Do be very very specific
Unbounce’s landing page is a great example of copywriting in many aspects, but what I like most about it is how straight-to-the-point the headline is:
This headline is good because:
- it describes exactly what the software does
- it mentions the pain that it’s removing from the potential customer—”without I.T.” (marketers won’t need an entire team of designers, copywriters and developers to create a landing page)
DO talk about the desired outcomes
Note how Mint are talking about the desired outcomes of using their app.
People who wonder where their money is going would surely want to “take control” and “spend smarter”.
Now let’s move on to the second most important element on your landing page:
The call to action
Your landing page has one goal—to convince visitors to take one single action.
This action could be filling a form, giving out their email, registering, starting a free trial and so on.
And whether they do what you want them to do depends a lot on what your call to action (CTA) says.
You have about 30 characters to tell your visitors why they should click on your CTA.
Those characters are your CTA copy. You have to choose wisely.
Let’s take a look at some call to action DOs and DON’Ts:
DON’T ever use these words in your CTA copy
- Go. Go where? What happens when I go there? This doesn’t say anything. It’s just there because the button has to be called something.
- Continue. Same problem. Continue to what?
- Subscribe. Okay, but what’s my motivation to subscribe? What if you’re a spammer?
- Register. Why? I have accounts in at least 100 websites. I don’t want more of these.
- Submit. That must be the worst of all. Why should I submit my data to you? What do I get in return?
These are all action verbs above which is good. Your CTA copy should imply that clicking it means doing something.
But these action verbs don’t give the visitor a reason to click. There is no motivation. The visitor doesn’t know exactly what will happen when they click. So, they prefer not to.
Don’t put a CTA somewhere on the page just because everyone has one
Bringing this as an example again.
The CTA is disconnected from the headline. It doesn’t make sense to have it there or to have it say what it does:
Should I notify you that I create or will you notify me that I create? Most importantly, WHY?
Whatever… closes browser tab
And now let’s take a look at some good CTA copy examples:
DO use a benefit-oriented CTA
The easiest way to motivate someone to click on your CTA is by promising them that they are going to get something they want in return.
Do I want a heatmap? Hell, yeah!
This button could have said “Start your free trial” because that’s exactly what it does. Instead, it makes a promise that you’ll get something in return.
Another great example:
They do note that you’re starting a free trial, but the button is promising you to create a store.

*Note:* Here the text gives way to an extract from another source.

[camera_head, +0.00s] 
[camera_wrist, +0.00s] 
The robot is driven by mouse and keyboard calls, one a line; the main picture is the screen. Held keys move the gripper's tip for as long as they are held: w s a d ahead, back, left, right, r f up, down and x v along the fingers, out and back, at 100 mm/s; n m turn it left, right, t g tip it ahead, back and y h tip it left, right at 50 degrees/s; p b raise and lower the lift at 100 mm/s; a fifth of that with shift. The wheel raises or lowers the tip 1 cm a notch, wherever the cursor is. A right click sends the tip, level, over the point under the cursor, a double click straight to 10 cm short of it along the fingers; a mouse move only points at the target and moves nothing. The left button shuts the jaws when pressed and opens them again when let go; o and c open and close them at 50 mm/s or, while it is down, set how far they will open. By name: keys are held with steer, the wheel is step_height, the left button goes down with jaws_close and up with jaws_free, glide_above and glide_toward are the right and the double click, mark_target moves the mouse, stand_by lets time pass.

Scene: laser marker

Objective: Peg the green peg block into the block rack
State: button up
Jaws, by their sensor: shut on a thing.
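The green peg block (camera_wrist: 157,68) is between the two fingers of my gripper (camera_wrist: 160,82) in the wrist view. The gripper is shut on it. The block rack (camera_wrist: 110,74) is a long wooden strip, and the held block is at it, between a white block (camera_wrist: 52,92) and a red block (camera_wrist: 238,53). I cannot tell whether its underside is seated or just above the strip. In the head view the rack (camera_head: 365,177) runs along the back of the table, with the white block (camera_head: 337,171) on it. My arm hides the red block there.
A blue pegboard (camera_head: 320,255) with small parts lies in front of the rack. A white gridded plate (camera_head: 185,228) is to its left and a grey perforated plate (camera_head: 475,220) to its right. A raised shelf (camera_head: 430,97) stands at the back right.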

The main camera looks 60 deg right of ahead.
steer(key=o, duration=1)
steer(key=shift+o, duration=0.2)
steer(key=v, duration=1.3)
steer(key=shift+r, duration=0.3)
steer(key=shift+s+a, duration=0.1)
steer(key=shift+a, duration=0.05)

That’s what you’d want out of this app.
DO use context-specific calls to action
“Get started” and “Start your free trial” will always work on any website.

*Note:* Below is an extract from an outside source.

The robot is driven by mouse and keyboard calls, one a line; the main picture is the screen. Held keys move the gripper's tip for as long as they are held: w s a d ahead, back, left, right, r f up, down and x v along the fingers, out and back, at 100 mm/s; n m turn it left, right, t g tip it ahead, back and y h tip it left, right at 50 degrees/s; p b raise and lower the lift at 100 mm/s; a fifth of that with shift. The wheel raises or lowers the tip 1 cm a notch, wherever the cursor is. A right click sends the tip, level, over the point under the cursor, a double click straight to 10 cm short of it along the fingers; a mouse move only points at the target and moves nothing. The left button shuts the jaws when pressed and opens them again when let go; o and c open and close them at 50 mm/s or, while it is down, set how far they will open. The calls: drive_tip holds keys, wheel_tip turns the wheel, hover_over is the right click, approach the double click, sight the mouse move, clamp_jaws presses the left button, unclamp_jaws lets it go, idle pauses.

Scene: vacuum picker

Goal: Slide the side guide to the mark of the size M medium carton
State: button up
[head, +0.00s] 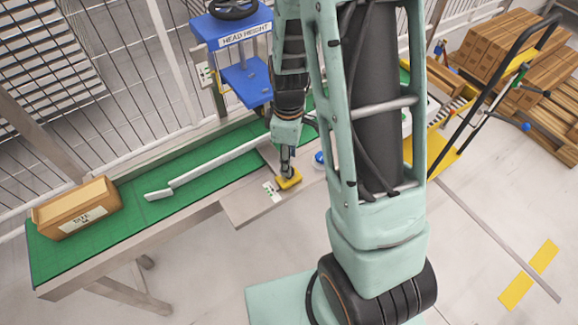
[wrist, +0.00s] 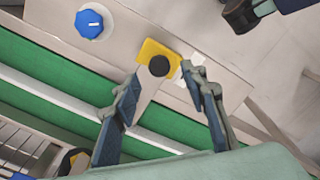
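A brown carton (head: 76,207) with a white label stands at the left end of the green belt (head: 140,215); the label's size letter is hard to read. The side guide (head: 215,165) is a long white rail along the belt, also in the wrist view (wrist: 60,95). A yellow plate (wrist: 150,52) with a black knob (wrist: 158,65) sits at the end of a grey bar; it shows in the head view (head: 291,182). My gripper (wrist: 161,78) is open, its fingers either side of the bar, tips close to the knob. In the head view my gripper (head: 287,165) is above the plate.
A small white marked label (head: 271,191) lies on the side shelf (head: 245,208). A blue knob (head: 319,158) is beside the plate. A blue "HEAD HEIGHT" unit (head: 240,40) stands over the belt. A wire fence runs behind; stacked cartons (head: 505,45) are at far right.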

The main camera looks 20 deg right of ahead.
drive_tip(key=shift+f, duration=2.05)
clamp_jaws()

But they are generic CTAs and they don’t tell you why you should start a free trial or why you should get started at all. Again, no clear motivation.

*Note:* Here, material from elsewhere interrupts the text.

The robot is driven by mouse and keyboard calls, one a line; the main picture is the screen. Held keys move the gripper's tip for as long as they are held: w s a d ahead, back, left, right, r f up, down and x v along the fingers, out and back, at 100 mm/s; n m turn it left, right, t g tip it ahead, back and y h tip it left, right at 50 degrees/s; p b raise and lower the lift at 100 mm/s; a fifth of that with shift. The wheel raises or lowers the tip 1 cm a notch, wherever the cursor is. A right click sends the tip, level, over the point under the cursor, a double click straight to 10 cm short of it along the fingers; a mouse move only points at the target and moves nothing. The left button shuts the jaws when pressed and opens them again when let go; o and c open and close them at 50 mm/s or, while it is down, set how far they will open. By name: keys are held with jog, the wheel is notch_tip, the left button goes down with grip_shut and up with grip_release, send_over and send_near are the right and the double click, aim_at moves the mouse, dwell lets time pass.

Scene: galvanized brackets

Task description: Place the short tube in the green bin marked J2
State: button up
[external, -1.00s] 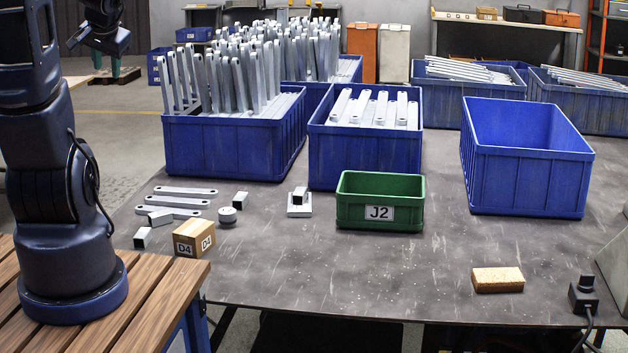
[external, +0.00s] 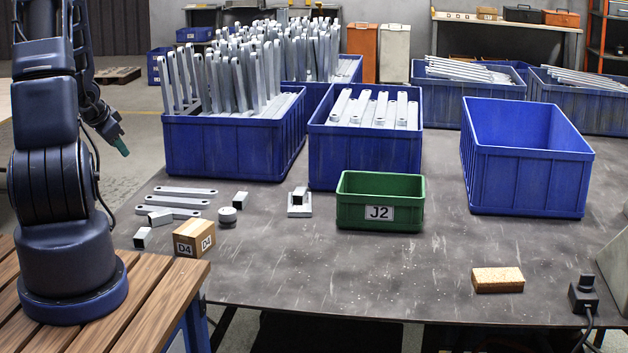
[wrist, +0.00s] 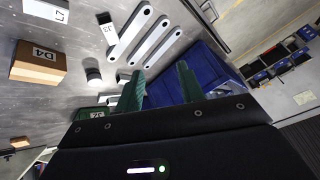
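Several short square metal tubes lie on the grey table in the external view: one at the front left (external: 142,237), one just behind it (external: 160,217), one near the round cap (external: 240,200), and one on a flat plate (external: 300,195). I cannot tell which is meant. The green bin marked J2 (external: 380,214) stands mid-table, looking empty from here; part of it shows in the wrist view (wrist: 90,113). My gripper (external: 122,147) is in the air left of the table, apart from everything. In the wrist view its green fingers (wrist: 160,85) are spread, with nothing between them.
A wooden block marked D4 (external: 194,237), flat brackets (external: 185,191) and a round grey cap (external: 227,215) lie near the tubes. Blue crates of brackets (external: 235,150) line the back. An empty blue crate (external: 530,180) and a sponge (external: 497,280) are right. The front middle is clear.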

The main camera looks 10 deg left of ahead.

That’s why I’d encourage you to test a context-specific call to action on your landing page. Like this one:
These guys are selling a tool for designers. “Start designing” is a more appropriate and specific call to action than “Get started”.
“Start designing” describes an action that potential customers would want to take.
Nobody really wants to “start a free trial” of anything. That’s often something they have to do in order to do something else.
The features and benefits
Sidenote: What is the difference between features and benefits?
A feature is what your software does.
A benefit is the desired outcome of using a specific feature.
As you can see they are tightly connected which makes it so hard to determine which is which.
On to the benefits and features DOs and DON’Ts:
DON’T mistake features for benefits
Obviously. But that’s easier said than done.
Let’s take a look at the websites of two live chat apps to help you get a better idea.
These aren’t benefits of using the app. These are features.
And though I am their potential customer, I have a hard time understanding why I should choose their product.
I get a vague idea that chat commands and co-browsing could be useful, but I don’t know why I need these yet.
Its entire landing page is focused on benefits only:
Let me try to illustrate the power of benefits with a few quick questions:
- Do business owners want to build relationships with their customers? Of course! This means loyal customers, which means recurring revenue.
- Do business owners want to increase their sales?
- Do business owners want to provide personalized service? They do, because this sets them apart from the competition and turns customers into fans. Happy customers recommend the app to their friends.
Back to website #1:
- Do business owners want “powerful features”? Meh, sure, they do. Whatever that means…
DON’T talk about the features only
The entire page of the first live chat tool is about the features of the app:
According to this copy, their potential customers are thinking:
We want chat commands!!! We want APIs! We want a chat paneeeel! (whatever it iiiss)
But I am in their target market and I’m thinking something like:
I want to increase my sales. If someone answers pre-sales questions immediately will that help? I heard about these live chat tools and I think I’m going to try one, but which one do I pick…
People have a hard time figuring out how a specific feature helps them.
And they won’t spend much time thinking about it.
Benefits trigger an emotional response. Emotional responses are immediate.
That’s why the “Increase your sales” heading will get people to read the text below it and the “Powerful features” heading won’t.
DO reinforce benefits with the help of features
The guys at WPCurve are pulling this off incredibly well:
See their formula?
Benefit + feature that provides it.
This is something worth trying on your landing page.
- Don’t talk about your product. Talk about your potential customers’ issues and desires. What problems do you solve for them? Why would they want to use your product? What’s in it for them?
- Don’t try to get fancy or creative with your headline. Be specific and succinct.
- When naming your call to action (CTA) describe exactly what will happen after the customer clicks. Try answering the questions: “What’s in it for them?”, “What do they get in return to clicking?”
- A feature is what your software does. A benefit is the desired outcome of using a specific feature. Use mainly benefits or back them up with features but never use features only.